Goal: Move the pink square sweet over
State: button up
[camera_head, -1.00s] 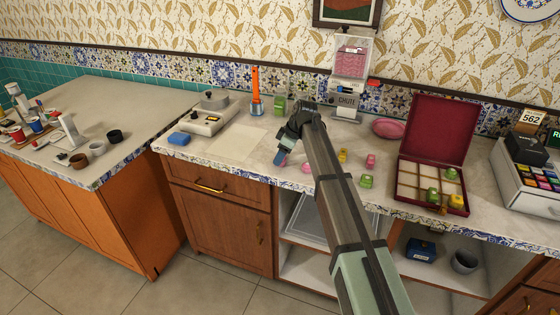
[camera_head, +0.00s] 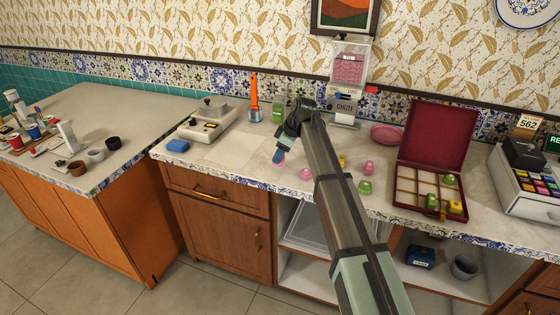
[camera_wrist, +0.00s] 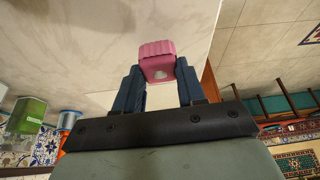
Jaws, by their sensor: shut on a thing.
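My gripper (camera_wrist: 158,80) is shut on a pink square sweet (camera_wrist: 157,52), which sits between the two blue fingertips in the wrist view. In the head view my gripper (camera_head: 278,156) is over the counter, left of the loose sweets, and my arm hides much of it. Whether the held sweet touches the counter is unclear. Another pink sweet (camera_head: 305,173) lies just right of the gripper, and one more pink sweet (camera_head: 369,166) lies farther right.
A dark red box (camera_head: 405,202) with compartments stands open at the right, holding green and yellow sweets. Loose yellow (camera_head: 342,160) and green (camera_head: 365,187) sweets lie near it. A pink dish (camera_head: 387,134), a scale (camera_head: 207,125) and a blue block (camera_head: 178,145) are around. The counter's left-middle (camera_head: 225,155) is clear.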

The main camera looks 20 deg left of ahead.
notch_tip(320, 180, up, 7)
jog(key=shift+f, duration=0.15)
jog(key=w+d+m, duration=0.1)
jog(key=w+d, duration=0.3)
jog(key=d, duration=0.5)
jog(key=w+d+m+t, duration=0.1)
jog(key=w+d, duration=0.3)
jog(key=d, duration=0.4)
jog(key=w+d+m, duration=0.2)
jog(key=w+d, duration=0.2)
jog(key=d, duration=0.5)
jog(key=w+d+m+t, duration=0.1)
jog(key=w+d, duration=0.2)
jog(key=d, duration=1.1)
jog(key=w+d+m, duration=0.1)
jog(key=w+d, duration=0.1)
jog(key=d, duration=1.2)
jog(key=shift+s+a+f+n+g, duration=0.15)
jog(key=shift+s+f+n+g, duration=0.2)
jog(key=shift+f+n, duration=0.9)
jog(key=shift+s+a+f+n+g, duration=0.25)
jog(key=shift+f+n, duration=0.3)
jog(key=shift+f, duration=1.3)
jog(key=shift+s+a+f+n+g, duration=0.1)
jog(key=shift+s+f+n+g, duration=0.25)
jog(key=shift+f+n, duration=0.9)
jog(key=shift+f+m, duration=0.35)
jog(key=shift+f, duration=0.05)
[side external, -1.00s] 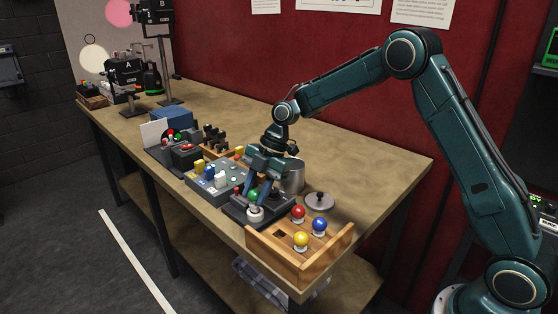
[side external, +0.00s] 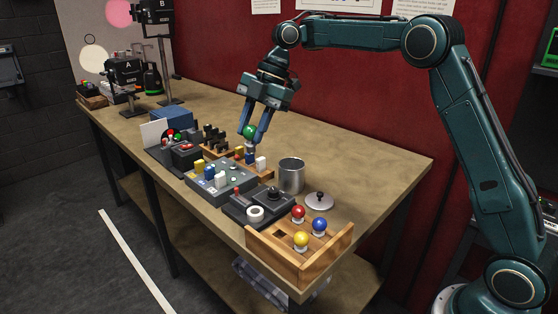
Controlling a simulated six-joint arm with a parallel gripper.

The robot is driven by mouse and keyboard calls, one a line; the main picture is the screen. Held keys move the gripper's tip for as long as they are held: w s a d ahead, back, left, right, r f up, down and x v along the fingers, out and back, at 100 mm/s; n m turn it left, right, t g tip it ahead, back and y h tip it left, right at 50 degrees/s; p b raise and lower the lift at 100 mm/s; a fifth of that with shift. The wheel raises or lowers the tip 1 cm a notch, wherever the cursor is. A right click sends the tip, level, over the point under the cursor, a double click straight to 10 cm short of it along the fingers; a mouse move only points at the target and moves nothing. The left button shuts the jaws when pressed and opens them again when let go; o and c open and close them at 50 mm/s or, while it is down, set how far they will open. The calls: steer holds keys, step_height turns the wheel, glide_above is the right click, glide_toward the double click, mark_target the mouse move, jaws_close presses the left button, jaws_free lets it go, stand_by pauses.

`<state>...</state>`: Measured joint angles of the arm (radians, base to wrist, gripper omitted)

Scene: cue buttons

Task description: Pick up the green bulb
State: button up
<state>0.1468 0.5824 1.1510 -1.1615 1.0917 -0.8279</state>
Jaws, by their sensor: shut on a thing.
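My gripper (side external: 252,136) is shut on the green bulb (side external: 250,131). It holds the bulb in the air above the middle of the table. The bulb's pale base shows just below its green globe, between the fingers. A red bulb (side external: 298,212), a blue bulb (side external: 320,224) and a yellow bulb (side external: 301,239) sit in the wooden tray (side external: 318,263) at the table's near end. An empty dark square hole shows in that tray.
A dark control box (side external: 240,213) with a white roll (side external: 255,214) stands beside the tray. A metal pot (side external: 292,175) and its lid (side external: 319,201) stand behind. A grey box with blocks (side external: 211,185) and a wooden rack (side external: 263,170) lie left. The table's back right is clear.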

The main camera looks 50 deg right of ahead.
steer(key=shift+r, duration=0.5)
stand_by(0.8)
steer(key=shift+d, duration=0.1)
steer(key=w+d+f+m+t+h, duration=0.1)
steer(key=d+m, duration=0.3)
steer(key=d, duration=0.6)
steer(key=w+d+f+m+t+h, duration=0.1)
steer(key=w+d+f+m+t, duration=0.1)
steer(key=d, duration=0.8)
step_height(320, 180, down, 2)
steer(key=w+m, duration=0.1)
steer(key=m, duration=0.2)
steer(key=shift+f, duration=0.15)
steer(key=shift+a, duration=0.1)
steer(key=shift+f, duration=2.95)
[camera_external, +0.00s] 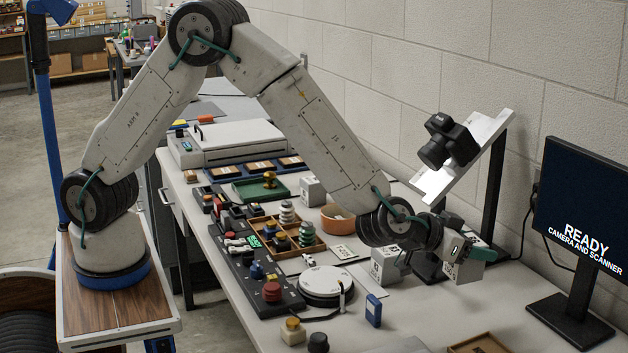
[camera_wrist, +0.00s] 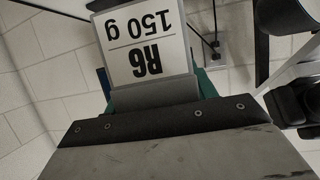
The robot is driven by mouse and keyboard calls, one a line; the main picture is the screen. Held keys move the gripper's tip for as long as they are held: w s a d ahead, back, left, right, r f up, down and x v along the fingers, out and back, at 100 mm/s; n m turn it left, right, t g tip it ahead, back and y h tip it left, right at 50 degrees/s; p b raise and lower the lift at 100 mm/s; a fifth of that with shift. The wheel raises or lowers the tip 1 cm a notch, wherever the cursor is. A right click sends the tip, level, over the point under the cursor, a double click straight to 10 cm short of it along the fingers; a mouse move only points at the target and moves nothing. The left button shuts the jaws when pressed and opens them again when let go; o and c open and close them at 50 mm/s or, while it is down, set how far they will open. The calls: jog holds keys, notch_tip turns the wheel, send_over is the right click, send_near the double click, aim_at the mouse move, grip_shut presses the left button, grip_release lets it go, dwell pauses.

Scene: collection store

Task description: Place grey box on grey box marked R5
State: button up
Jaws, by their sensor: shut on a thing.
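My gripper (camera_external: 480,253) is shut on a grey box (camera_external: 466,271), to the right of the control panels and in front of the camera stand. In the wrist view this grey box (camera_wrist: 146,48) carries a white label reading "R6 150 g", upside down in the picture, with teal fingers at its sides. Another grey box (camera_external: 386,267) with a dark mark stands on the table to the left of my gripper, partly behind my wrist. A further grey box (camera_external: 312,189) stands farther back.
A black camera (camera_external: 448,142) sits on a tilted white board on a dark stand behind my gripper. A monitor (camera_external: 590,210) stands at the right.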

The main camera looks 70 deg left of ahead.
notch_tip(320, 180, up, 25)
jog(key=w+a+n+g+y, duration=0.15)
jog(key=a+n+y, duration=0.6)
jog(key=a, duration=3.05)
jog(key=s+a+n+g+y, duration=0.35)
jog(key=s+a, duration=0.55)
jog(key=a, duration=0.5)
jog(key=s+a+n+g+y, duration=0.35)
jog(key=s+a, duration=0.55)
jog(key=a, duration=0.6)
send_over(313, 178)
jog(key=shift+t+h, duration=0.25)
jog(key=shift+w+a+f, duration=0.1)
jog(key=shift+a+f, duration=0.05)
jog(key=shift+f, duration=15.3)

--

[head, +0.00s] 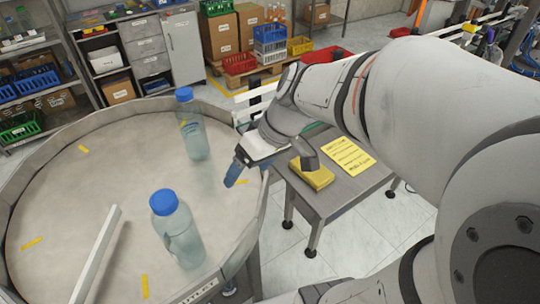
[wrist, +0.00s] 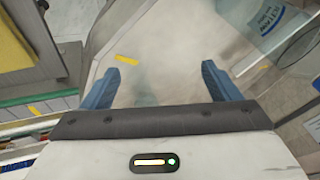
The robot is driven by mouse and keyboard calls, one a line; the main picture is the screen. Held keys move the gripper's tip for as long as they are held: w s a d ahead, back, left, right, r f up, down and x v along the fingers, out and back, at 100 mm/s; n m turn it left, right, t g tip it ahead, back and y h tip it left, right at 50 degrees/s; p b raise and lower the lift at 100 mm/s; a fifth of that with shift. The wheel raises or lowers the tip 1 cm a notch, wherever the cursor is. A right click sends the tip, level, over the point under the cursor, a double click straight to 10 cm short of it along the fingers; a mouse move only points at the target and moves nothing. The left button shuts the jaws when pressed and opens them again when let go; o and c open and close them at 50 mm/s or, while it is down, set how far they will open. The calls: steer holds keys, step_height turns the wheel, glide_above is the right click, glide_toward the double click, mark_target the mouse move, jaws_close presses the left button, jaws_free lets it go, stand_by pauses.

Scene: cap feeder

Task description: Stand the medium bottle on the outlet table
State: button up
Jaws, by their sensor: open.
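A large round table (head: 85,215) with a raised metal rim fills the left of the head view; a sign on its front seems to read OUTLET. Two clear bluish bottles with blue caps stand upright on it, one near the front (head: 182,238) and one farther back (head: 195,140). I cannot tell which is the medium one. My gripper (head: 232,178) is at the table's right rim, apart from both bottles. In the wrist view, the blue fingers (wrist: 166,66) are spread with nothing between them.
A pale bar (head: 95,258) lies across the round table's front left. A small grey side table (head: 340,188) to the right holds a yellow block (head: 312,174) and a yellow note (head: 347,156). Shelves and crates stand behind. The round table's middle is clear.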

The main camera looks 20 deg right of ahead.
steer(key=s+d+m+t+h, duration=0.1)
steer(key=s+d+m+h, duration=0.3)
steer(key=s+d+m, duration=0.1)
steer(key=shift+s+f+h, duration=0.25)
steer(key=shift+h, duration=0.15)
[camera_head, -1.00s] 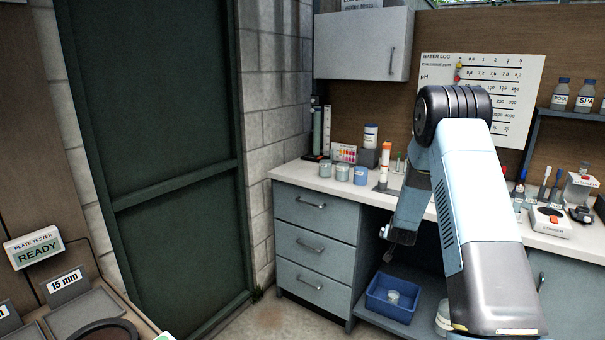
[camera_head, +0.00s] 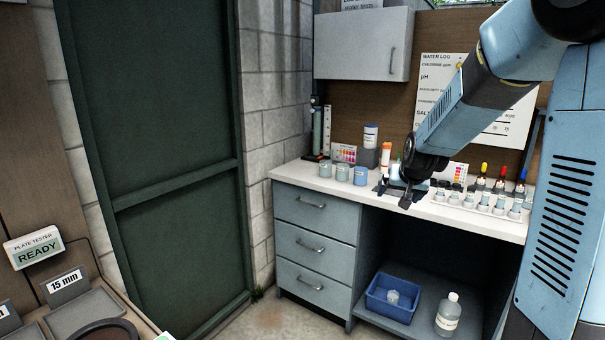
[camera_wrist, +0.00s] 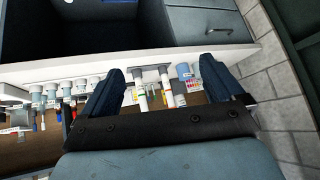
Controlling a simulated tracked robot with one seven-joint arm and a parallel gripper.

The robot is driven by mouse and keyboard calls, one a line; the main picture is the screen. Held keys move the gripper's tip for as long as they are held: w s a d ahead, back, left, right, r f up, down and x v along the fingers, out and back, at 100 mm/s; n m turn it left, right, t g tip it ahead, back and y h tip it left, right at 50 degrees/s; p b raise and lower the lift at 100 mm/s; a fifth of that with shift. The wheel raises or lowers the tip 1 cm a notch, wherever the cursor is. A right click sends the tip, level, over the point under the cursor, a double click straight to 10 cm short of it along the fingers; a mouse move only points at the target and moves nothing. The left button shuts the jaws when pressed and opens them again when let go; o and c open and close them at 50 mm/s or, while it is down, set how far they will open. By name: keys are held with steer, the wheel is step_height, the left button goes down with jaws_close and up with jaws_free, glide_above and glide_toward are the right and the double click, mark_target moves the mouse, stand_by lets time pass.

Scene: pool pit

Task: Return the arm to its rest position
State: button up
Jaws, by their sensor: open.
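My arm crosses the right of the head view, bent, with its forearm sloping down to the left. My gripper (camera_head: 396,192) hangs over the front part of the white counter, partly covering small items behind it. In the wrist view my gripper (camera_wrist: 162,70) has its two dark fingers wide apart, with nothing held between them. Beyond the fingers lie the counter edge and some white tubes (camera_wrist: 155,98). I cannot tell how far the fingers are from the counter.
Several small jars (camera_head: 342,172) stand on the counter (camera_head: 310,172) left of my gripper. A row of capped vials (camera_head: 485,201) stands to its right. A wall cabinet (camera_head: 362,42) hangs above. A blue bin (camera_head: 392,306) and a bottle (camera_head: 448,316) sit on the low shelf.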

...

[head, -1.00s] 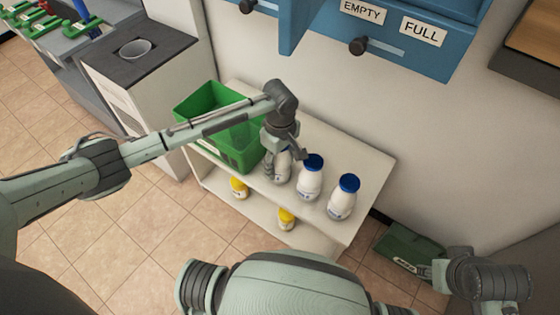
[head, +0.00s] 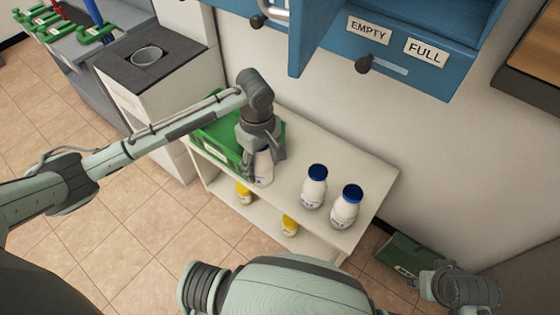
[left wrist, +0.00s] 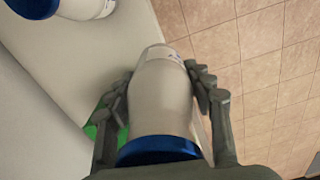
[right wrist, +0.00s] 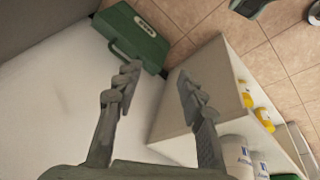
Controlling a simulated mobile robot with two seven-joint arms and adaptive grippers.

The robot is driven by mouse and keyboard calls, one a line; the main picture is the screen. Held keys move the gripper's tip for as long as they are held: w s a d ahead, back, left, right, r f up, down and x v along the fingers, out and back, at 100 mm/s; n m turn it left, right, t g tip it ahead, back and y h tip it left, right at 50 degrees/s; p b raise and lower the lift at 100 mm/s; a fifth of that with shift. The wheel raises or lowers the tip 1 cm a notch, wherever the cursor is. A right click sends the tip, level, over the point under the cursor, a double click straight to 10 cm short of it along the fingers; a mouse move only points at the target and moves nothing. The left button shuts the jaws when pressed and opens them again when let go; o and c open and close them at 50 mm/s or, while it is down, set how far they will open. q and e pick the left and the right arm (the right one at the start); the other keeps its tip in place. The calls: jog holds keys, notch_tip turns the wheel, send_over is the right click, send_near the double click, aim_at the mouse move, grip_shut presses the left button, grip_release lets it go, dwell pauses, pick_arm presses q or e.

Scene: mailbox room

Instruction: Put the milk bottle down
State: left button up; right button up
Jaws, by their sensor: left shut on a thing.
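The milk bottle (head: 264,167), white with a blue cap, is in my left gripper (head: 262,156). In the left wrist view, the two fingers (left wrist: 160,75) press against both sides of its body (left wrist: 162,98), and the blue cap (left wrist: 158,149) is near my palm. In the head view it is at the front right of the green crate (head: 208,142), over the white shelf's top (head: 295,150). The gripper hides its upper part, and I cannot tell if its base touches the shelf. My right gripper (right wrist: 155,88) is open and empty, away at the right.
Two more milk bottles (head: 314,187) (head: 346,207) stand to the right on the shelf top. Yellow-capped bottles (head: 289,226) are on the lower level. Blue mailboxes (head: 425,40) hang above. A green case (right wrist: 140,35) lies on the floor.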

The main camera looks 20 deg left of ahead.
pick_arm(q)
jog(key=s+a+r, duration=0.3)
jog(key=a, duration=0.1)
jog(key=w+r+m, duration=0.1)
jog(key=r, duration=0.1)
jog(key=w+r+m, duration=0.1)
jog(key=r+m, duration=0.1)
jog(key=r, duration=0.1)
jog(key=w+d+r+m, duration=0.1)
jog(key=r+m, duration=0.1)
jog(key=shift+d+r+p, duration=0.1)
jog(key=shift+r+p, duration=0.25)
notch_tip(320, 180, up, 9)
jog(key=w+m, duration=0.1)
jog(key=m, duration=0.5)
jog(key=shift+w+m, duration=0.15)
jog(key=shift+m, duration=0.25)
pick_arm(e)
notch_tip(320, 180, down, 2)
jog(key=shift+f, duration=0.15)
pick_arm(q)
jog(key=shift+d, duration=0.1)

-- To do --
Each line from the one bearing "presses q or e." through the one bearing "State: left button up; right button up" is to be duplicated without change; all remaining lines are to be left out.

-- The output --
The robot is driven by mouse and keyboard calls, one a line; the main picture is the screen. Held keys move the gripper's tip for as long as they are held: w s a d ahead, back, left, right, r f up, down and x v along the fingers, out and back, at 100 mm/s; n m turn it left, right, t g tip it ahead, back and y h tip it left, right at 50 degrees/s; p b raise and lower the lift at 100 mm/s; a fifth of that with shift. The wheel raises or lowers the tip 1 cm a notch, wherever the cursor is. A right click sends the tip, level, over the point under the cursor, a double click straight to 10 cm short of it along the fingers; a mouse move only points at the target and moves nothing. The left button shuts the jaws when pressed and opens them again when let go; o and c open and close them at 50 mm/s or, while it is down, set how far they will open. q and e pick the left and the right arm (the right one at the start); the other keeps its tip in place. The calls: jog holds keys, notch_tip turns the wheel, send_over is the right click, send_near the double click, aim_at the mouse move, grip_shut presses the left button, grip_release lets it go, dwell pauses, pick_arm presses q or e.

Scene: mailbox room

Instruction: Put the milk bottle down
State: left button up; right button up

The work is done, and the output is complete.